Manchmal mäht er Rasen und erinnert sich an seine Großeltern. Auch dort, Tausende Kilometer entfernt, gab es einen Garten und einen Hund. Das Gefühl von damals kommt hoch, wenn abends Kuchen in der Küche steht, und ein Zettel, den Helga Poschenrieder geschrieben hat: „Gute Nacht“ oder „Guten Appetit“. Es ist ein schönes Gefühl, ein heimatliches. „Für mich allein back’ ich ja keinen Kuchen!“, sagt Poschenrieder.

Drei Kinder hat sie im Bungalow großgezogen, inzwischen sind auch die Enkelkinder fast erwachsen, ihr Mann starb vor einigen Jahren. Das Haus bot auf einmal viel zu viel Platz, die Arbeit im Garten war allein nicht zu bewältigen. Poschenrieder hätte ihr Leben umkrempeln, ausziehen und neu anfangen können. Aber sie wollte wohnen bleiben, wo sie jahrzehntelang gelebt hatte. „Es ist die Hülle, die man noch hat“, sagt sie.

Purer Zufall, dass sie in dieser schweren Zeit auf einen Artikel über „Wohnen für Hilfe“ stieß, seit 1996 ein erfolgreiches Projekt des Seniorentreffs Neuhausen, das auch in vielen anderen Städten Fuß gefasst hat. (www.wohnen-für-hilfe.info). Poschenrieder gefiel, dass junge Studenten bei älteren Menschen leben und ihnen, statt Miete zu bezahlen, zur Hand gehen. Dass man aus mehreren Kandidaten auswählen kann und eine Probezeit von einem Monat hat. Darum beschloss sie, es einfach zu probieren.

Zufall auch, dass Lu da gerade genug hatte von der Anonymität des Studentenwohnheims. Auch er meldete sich beim Seniorentreff Neuhausen in der Hoffnung, eine Bleibe zu finden und einen Menschen, von dem er erfahren würde, was das ist: die deutsche Kultur.
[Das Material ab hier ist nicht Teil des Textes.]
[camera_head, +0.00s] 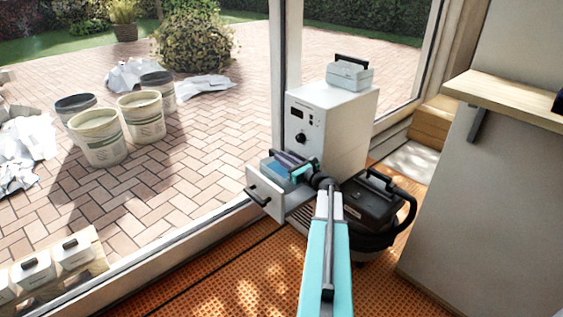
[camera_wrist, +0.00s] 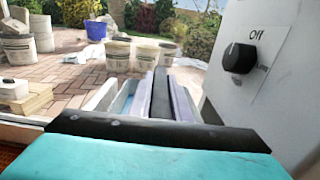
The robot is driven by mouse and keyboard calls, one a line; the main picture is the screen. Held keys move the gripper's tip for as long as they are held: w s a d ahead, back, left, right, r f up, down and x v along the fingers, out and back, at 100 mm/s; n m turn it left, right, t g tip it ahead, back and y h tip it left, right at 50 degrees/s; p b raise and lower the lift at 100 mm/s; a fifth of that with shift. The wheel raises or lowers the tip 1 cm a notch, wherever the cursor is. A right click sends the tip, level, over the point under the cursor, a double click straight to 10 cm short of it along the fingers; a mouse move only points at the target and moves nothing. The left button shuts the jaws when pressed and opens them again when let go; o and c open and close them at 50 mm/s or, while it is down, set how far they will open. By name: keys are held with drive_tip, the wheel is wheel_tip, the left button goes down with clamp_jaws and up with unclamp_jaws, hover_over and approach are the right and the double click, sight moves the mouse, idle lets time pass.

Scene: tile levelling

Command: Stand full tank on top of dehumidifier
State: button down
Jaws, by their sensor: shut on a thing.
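The white dehumidifier (camera_head: 325,120) stands by the glass door, with its front drawer (camera_head: 265,191) pulled out. A tank with blue water (camera_head: 275,168) sits in the drawer; its level is partly hidden by my gripper. My gripper (camera_head: 290,160) is over the drawer, shut on the tank's dark handle, which shows between the fingers in the wrist view (camera_wrist: 160,97). The dehumidifier's side with its knob (camera_wrist: 239,58), marked Off, is close on the right in that view. Another pale tank (camera_head: 349,76) with a black handle stands on top of the dehumidifier.
A black vacuum cleaner (camera_head: 375,212) stands right of the drawer, close to my arm. A wooden shelf (camera_head: 510,97) juts out at the right. Several white tanks (camera_head: 72,253) stand on a wooden rack at lower left. Buckets (camera_head: 142,118) stand outside on the paving.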

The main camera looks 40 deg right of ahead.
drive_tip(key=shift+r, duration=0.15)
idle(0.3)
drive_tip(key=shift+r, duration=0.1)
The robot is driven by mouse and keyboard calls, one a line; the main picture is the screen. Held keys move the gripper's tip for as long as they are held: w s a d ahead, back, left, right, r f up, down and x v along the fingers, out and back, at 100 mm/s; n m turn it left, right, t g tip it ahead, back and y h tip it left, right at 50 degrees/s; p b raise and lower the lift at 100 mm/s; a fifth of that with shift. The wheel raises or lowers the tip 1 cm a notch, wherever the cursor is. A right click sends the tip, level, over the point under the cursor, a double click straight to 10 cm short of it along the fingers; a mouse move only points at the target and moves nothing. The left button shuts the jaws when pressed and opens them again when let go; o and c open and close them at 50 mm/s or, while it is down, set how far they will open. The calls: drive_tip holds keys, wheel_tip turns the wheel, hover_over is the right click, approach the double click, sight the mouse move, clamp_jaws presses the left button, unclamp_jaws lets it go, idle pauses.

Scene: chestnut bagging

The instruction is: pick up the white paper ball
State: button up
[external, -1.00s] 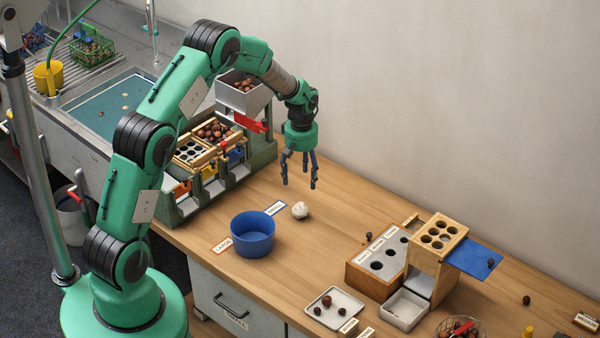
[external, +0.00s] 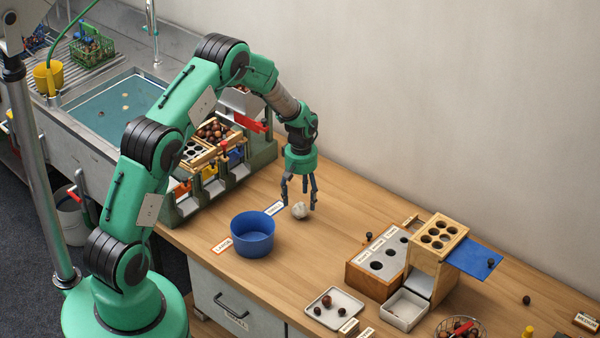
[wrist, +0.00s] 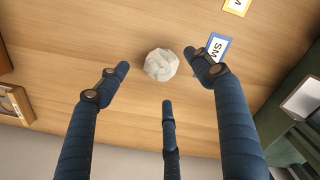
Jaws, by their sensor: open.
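The white paper ball (external: 300,211) lies on the wooden table, to the right of the blue bowl. In the wrist view the crumpled ball (wrist: 161,64) sits just beyond the fingertips, roughly midway between the two outer fingers. My gripper (external: 299,205) points down with its dark blue fingers spread around and above the ball. The wrist view shows three fingers of my gripper (wrist: 160,80) apart, with nothing held. I cannot tell whether any finger touches the ball.
The blue bowl (external: 253,240) stands close by on the left. A blue-edged label (external: 275,208) lies between bowl and ball. The green sorting stand (external: 262,152) is behind left. A wooden block with holes (external: 378,277) stands to the right. The table between is clear.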

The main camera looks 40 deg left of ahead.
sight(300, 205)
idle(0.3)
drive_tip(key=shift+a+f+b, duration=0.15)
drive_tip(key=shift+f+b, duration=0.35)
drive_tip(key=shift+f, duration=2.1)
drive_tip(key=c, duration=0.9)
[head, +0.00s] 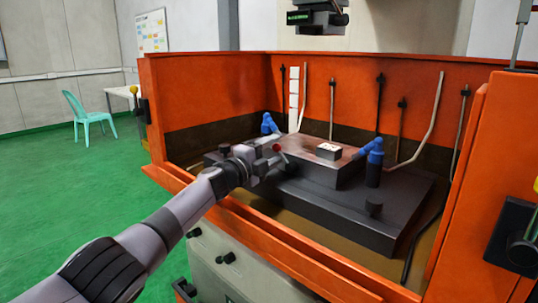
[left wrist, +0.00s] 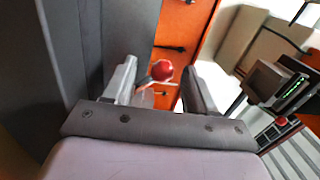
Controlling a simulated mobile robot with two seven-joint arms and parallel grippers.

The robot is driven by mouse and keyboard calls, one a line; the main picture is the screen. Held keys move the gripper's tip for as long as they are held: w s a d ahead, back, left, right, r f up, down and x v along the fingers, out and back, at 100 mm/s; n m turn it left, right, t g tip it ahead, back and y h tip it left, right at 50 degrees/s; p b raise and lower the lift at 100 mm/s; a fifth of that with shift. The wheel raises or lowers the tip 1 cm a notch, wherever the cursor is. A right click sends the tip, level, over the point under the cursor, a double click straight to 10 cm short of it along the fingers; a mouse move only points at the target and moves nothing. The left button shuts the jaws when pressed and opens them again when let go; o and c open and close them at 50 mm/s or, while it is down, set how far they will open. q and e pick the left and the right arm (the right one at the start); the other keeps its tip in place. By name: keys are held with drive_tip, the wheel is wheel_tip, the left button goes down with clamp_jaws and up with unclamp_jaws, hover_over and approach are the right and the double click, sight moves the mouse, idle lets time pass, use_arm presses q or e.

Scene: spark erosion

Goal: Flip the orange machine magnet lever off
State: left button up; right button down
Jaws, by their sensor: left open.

Wie Lu damals versammeln sich noch immer Freitag für Freitag um zwölf Uhr Studenten auf Zimmersuche im Seniorentreff. Nebenan, hinter der Schiebetür, sitzen ein paar Ältere beim Karten- oder Brettspiel. Die Studenten im Aufenthaltsraum dagegen stehen ein wenig unter Druck. Sie suchen mitunter ewig nach einer Bleibe, es ist ein hartes Geschäft. Sorgfältig kreuzen sie in ihrem Bewerbungsbogen an, ob sie regelmäßig an Wochenenden nach Hause fahren und ob sie Raucher sind, ob sie den Führerschein besitzen und Erfahrungen im sozialen Bereich haben. Sie wählen Hilfeleistungen aus, die sie zu leisten bereit sind: Handwerkliches, Hausarbeit, Unterstützung am Computer oder Gesellschaft leisten. Und sie geben an, wie viele Stunden pro Woche sie zur Verfügung stehen. Sie dürfen auch Wünsche äußern: Wollen sie zu einer Frau, zu einem Mann oder zu einem Ehepaar? Wohnen sie lieber möbliert oder unmöbliert? Wichtig auch die Frage, was sie besonders stören würde beim Zusammenleben. „Lautes Fernsehen, starke Gerüche“, schreibt eine Studentin hin. „Katzen“ einer, der eine Allergie hat.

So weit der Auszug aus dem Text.